Approximating a kernel of truth

The researchers used a process of error estimation and mathematical approximation to prove that their approximate kernel remains consistent with the accurate kernel.

© 2020 Ding et al.

By using an approximate rather than explicit "kernel" function to extract relationships in very large data sets, KAUST researchers have been able to dramatically accelerate the speed of machine learning. The approach promises to greatly improve the speed of artificial intelligence (AI) in the era of big data.

When AI is exposed to a large unknown data set, it needs to analyze the data and develop a model or function that describes the relationships in the set. The calculation of this function, or kernel, is a computationally intensive task that increases in complexity cubically (to the power of three) with the size of the data set. In the era of big data and increasing reliance on AI for analysis, this presents a real problem where kernel selection can become impractically time consuming.

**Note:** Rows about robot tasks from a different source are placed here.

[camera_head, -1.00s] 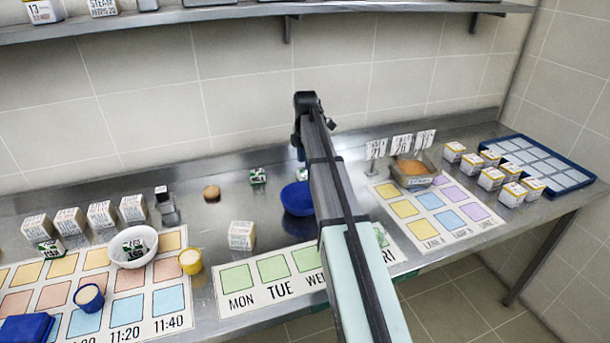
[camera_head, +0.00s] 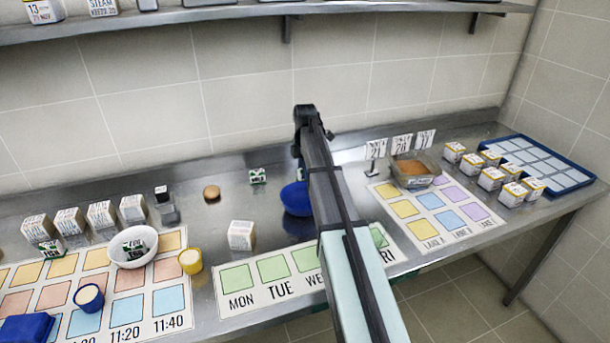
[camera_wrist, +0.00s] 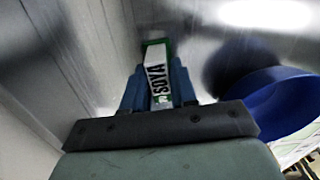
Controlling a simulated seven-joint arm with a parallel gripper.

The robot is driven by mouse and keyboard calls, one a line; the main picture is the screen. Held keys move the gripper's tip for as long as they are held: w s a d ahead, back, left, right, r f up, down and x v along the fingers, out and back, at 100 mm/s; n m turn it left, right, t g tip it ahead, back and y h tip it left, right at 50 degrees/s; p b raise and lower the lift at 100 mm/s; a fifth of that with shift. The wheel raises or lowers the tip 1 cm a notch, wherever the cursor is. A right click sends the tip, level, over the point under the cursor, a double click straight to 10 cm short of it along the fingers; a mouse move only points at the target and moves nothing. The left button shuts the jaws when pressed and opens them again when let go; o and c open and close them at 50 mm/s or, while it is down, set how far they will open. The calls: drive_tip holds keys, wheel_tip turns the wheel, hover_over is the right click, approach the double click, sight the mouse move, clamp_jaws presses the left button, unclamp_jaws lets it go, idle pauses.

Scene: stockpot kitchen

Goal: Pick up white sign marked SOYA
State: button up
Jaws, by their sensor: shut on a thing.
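The white sign marked SOYA (camera_wrist: 155,77) shows in the wrist view, with black letters and green edges. My gripper (camera_wrist: 157,88) is shut on it, one blue finger on each side. The lettered face is turned toward the wrist camera, and the word runs along the fingers. I cannot tell whether the sign still touches the metal counter. In the head view my arm covers the gripper and most or all of the sign.
A blue bowl (camera_head: 294,198) stands close beside my gripper; it also shows in the wrist view (camera_wrist: 270,103). Small green-and-white block (camera_head: 258,176) and a round brown lid (camera_head: 211,192) lie to the left. White cards (camera_head: 401,143) and a tray of orange stuff (camera_head: 412,168) stand right.

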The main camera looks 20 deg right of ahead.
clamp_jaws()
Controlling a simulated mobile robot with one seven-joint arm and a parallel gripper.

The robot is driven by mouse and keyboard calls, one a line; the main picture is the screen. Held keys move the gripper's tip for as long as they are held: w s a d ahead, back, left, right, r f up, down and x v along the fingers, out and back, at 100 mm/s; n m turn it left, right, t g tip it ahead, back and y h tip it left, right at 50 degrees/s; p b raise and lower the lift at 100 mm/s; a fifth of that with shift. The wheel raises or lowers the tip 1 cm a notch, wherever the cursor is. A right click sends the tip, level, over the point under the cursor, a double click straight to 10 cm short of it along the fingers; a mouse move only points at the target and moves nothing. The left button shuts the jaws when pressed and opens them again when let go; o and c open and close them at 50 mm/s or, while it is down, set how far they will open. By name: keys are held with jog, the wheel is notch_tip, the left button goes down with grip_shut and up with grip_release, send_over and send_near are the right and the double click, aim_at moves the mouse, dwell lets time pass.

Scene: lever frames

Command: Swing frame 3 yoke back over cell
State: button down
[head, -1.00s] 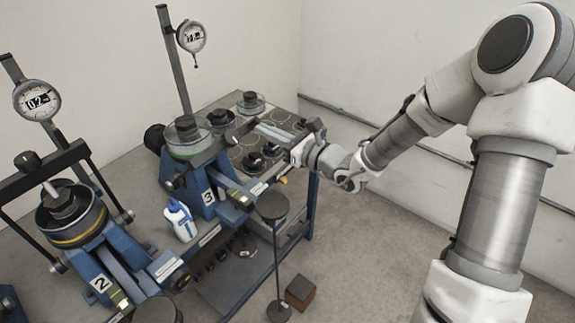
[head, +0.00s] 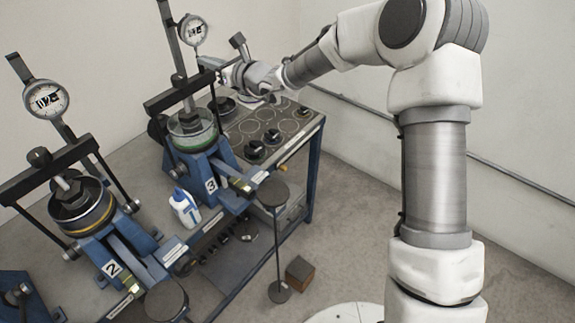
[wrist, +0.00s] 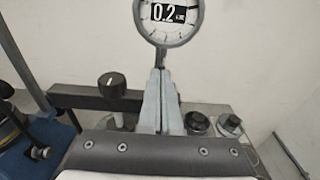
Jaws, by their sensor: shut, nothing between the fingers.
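Frame 3 (head: 211,186) is the blue stand with the "3" plate in the head view. Its cell (head: 192,141), a round dish with a greenish rim, sits on top. Its dark yoke (head: 164,101) stands raised, the crossbar above the cell and a pale screw reaching down toward it. In the wrist view the yoke bar (wrist: 75,97) and its black knob (wrist: 110,86) are left of my fingers. My gripper (head: 204,63) is near the bar's right end, shut and empty; its fingers (wrist: 157,75) point toward the dial. I cannot tell whether it touches the bar.
Frame 3's dial gauge (head: 193,30) on its post stands close to my gripper and also shows in the wrist view (wrist: 168,14). A white bottle (head: 185,207) stands between. Black weights (head: 255,149) sit at right.

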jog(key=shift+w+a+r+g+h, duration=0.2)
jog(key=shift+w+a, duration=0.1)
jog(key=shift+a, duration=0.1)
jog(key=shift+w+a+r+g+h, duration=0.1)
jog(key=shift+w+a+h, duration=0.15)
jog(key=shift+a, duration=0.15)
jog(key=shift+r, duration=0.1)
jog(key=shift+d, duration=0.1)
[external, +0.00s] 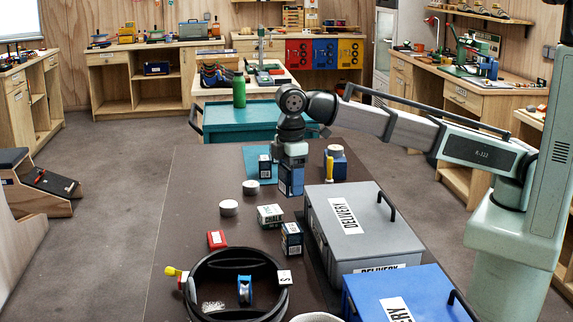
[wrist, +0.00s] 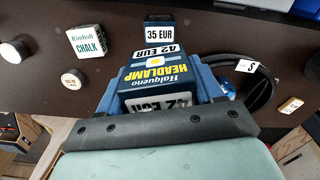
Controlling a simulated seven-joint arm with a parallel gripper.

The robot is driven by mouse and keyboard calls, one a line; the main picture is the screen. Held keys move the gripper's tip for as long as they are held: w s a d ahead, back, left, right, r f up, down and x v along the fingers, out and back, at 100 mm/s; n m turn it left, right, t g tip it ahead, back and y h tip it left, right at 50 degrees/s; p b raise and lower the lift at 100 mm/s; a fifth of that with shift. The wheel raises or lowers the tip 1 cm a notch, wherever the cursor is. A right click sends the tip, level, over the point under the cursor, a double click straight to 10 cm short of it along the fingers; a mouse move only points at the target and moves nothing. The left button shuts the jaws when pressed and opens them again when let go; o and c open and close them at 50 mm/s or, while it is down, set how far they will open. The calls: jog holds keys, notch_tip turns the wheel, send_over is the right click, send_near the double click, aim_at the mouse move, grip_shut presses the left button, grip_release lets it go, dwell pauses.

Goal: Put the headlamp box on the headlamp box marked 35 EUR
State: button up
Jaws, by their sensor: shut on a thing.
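My gripper (external: 291,158) points down at the far part of the dark table and is shut on a blue headlamp box (external: 291,181). In the wrist view this headlamp box (wrist: 158,72) reads HEADLAMP and 42 EUR; the jaws hide part of it. I cannot tell whether its underside touches the table. The headlamp box marked 35 EUR (wrist: 159,32) is beyond it in the wrist view, apart from it. In the external view the 35 EUR box (external: 291,240) appears to be the one beside the chalk box (external: 270,215), nearer the camera than my gripper.
A grey delivery box (external: 335,225) and a blue one (external: 405,295) stand to the right.

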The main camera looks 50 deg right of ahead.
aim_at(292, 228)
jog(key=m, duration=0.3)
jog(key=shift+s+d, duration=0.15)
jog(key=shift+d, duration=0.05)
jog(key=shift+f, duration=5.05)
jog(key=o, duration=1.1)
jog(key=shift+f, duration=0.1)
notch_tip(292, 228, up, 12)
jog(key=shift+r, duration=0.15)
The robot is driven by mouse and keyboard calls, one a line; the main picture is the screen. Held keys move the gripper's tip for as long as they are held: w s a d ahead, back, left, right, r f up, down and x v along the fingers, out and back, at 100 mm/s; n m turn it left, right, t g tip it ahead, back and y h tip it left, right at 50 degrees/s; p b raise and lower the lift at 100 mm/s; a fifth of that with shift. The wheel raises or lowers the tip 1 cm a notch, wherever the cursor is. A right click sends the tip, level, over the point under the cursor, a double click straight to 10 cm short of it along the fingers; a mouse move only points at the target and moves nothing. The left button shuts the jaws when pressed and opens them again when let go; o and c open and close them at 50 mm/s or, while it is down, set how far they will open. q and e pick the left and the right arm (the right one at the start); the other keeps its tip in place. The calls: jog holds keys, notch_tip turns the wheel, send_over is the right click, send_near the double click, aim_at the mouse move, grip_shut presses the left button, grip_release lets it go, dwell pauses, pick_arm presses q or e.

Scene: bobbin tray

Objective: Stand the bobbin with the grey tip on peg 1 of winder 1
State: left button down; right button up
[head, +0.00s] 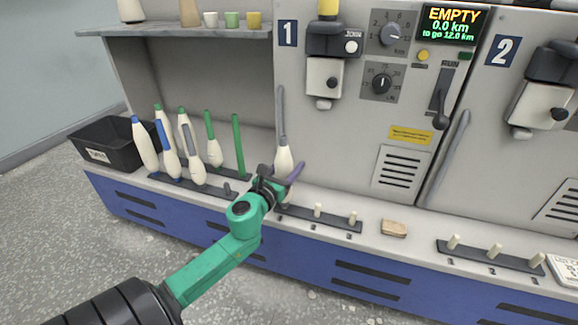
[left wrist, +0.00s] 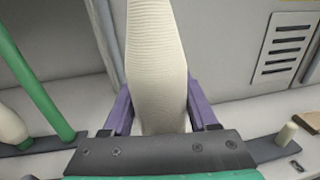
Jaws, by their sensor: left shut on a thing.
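My left gripper (head: 280,183) is shut on a cream-wound bobbin (head: 284,160), held upright over the left end of the winder 1 peg strip (head: 335,225). In the left wrist view the bobbin (left wrist: 157,75) stands between the purple fingers, its top cut off by the frame. A grey shape rises above the cream part in the head view; I cannot tell the tip from the grey bar behind. Peg 1 and the bobbin's foot are hidden by the gripper. Two bare cream pegs (head: 317,210) stand to the right. My right gripper is not in view.
Several bobbins with blue, green and grey tubes (head: 146,148) stand on a rack to the left, near a black bin (head: 103,145). A green tube (head: 238,145) stands close to the gripper. A tan block (head: 393,229) lies right of the strip. Winder 2's pegs (head: 494,251) are bare.

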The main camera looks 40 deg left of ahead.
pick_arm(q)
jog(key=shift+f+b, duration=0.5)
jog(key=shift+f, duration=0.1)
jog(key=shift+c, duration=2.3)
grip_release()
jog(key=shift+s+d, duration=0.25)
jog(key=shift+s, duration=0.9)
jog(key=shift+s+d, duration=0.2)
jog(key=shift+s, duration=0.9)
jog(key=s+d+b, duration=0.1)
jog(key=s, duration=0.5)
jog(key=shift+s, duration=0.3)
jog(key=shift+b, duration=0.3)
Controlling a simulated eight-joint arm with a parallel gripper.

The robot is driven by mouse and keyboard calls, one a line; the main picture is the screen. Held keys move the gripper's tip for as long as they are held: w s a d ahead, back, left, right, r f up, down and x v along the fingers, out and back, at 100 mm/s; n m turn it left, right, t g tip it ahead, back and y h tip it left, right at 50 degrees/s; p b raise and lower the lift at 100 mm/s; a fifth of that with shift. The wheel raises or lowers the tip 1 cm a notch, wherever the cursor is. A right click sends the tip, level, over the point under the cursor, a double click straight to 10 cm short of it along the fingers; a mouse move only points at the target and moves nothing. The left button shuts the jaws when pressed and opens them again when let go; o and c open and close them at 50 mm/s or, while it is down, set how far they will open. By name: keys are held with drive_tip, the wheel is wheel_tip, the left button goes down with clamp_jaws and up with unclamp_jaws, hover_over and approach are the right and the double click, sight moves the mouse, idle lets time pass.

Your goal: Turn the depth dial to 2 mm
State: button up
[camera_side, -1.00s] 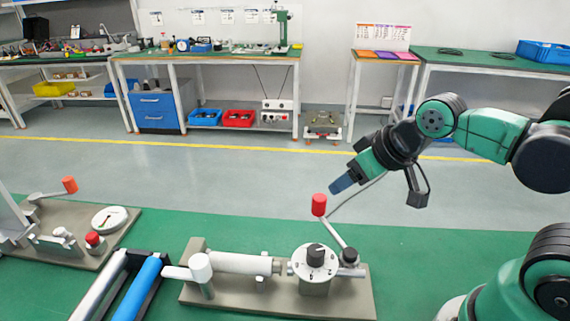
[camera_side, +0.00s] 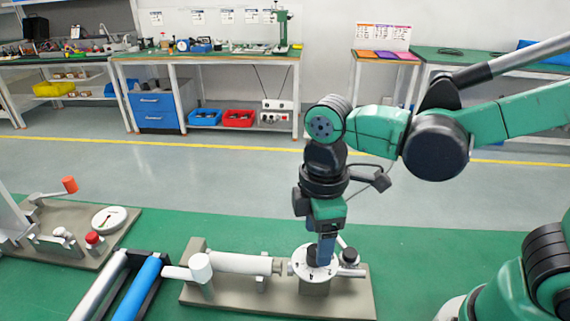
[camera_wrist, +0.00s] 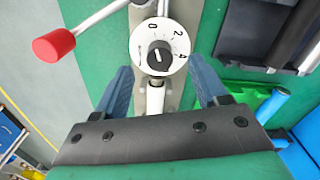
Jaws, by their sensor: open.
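The depth dial (camera_side: 299,267) is a white disc on the right half of the near grey base plate. The wrist view shows its face (camera_wrist: 140,42) with 0, 2 and 4 and a black centre knob (camera_wrist: 160,56). A light mark on the knob appears to point near 0, but it is small. My gripper (camera_side: 325,262) points down at the dial in the side view, covering part of it. In the wrist view my gripper (camera_wrist: 163,76) is open, its blue fingers on either side of the knob. I cannot tell whether they touch it.
A crank with a red handle (camera_wrist: 53,45) stands close left of the dial in the wrist view; my arm hides that handle in the side view. A white cylinder (camera_side: 240,263) lies left of the dial. Blue and silver rollers (camera_side: 138,289) and another fixture (camera_side: 75,245) stand farther left.

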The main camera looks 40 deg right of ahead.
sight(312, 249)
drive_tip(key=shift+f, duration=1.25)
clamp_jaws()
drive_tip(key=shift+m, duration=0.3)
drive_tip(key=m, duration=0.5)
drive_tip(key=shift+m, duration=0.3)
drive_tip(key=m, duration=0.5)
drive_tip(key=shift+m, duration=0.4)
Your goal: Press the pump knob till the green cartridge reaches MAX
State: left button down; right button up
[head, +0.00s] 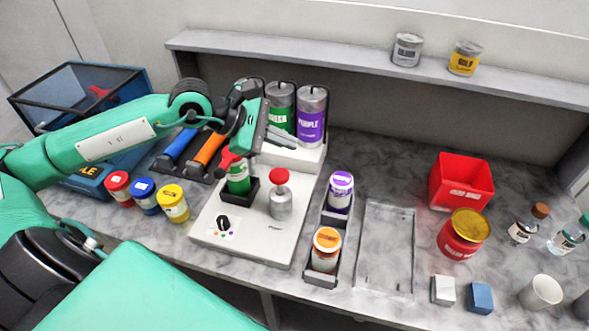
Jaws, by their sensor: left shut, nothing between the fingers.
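The pump is a grey cylinder (281,203) with a red knob (280,176), standing upright on a white machine base (262,240). The green cartridge (238,182) sits in a black holder left of the pump, with a red piece at its top. Its level and any MAX mark are too small to read. My left gripper (280,142) is shut and empty, above and behind the cartridge and the knob, and apart from the knob in the picture. It partly hides the green tank (281,104) behind. My right gripper is not in view.
A purple tank (312,118) stands behind the pump. Red, blue and yellow jars (173,203) stand left of the base. A dark rack (322,279) with purple- and orange-lidded bottles stands right of it, beside an empty tray (362,245). A red bin (461,182) stands farther right.

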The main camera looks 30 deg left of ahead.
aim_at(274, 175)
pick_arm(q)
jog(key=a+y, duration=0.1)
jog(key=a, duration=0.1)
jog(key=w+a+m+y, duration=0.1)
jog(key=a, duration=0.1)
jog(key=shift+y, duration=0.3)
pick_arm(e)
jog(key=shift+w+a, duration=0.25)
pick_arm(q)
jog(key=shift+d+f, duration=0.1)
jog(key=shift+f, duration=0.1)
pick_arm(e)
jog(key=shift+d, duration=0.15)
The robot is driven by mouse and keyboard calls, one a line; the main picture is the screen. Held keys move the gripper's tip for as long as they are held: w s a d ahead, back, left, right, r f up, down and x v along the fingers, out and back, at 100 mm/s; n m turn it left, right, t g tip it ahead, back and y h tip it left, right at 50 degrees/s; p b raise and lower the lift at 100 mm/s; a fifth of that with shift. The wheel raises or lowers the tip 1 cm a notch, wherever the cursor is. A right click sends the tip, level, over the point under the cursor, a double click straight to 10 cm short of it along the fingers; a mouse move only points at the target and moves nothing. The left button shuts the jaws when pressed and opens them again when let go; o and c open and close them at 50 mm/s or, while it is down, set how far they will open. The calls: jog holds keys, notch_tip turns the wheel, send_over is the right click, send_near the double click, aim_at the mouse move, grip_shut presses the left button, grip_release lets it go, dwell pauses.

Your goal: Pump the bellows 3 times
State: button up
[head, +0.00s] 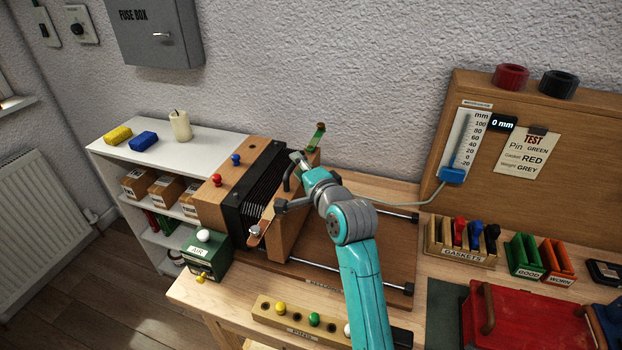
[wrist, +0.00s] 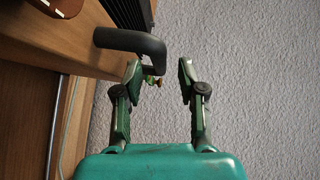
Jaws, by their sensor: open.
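The bellows (head: 262,188) stand on the bench, with black pleats between a wooden box on the left and an upright wooden end board (head: 291,232) on the right. The pleats are partly spread. A dark curved handle (wrist: 130,40) sticks out from the board in the wrist view. My gripper (wrist: 157,72) is open, with a clear gap between its fingers and nothing held. The handle lies just beyond and left of the left fingertip; I cannot tell if they touch. In the head view my arm hides part of the board and handle.
A green box (head: 207,254) sits in front of the bellows. A pin rack (head: 298,322), gasket rack (head: 460,243) and red box (head: 515,325) lie along the bench. Two rails run right of the board.

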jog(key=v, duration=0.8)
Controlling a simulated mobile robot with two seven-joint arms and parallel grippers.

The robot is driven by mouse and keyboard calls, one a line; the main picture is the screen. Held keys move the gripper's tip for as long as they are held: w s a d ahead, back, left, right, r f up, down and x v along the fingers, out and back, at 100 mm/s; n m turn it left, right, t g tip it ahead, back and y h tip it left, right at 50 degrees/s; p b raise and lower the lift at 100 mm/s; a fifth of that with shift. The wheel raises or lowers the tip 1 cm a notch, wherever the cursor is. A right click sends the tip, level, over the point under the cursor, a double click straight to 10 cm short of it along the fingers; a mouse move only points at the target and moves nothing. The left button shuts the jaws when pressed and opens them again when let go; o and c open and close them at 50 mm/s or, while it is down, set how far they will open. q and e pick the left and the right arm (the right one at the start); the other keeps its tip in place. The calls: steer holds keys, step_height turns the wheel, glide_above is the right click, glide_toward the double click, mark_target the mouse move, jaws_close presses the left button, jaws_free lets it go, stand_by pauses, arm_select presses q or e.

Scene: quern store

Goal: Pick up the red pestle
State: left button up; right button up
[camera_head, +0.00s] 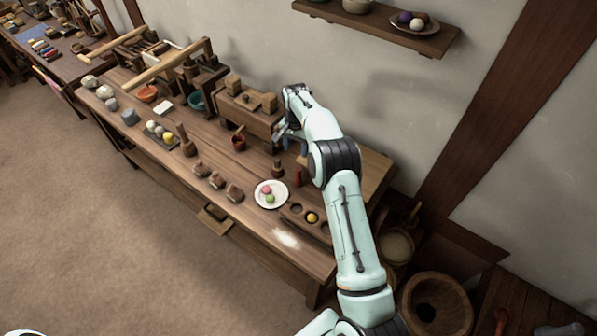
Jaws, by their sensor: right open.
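A dark red upright piece (297,176), which looks like the red pestle, stands on the long wooden table (220,165) beside my right forearm. My right gripper (283,134) is open, above the back of the table by the wooden box, to the upper left of the red piece and apart from it. Its fingertips are small and partly hidden by the wrist. My left gripper is out of view.
A white plate (270,194) with coloured balls and a wooden tray with round hollows (296,213) lie near the red piece. A small red cup (238,143) stands left of my gripper. A shelf (385,27) hangs on the wall behind. Baskets (436,303) stand on the right.

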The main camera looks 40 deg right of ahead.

With the supervision of Xin Gao, Lizhong Ding and his colleagues have been working on methods to speed up kernel selection using statistics.

“The computational complexity of accurate kernel selection is usually cubic with the number of samples,” says Ding. “This kind of cubic scaling is prohibitive for big data. We have instead proposed an approximation approach for kernel selection, which significantly improves the efficiency of kernel selection without sacrificing predictive performance.”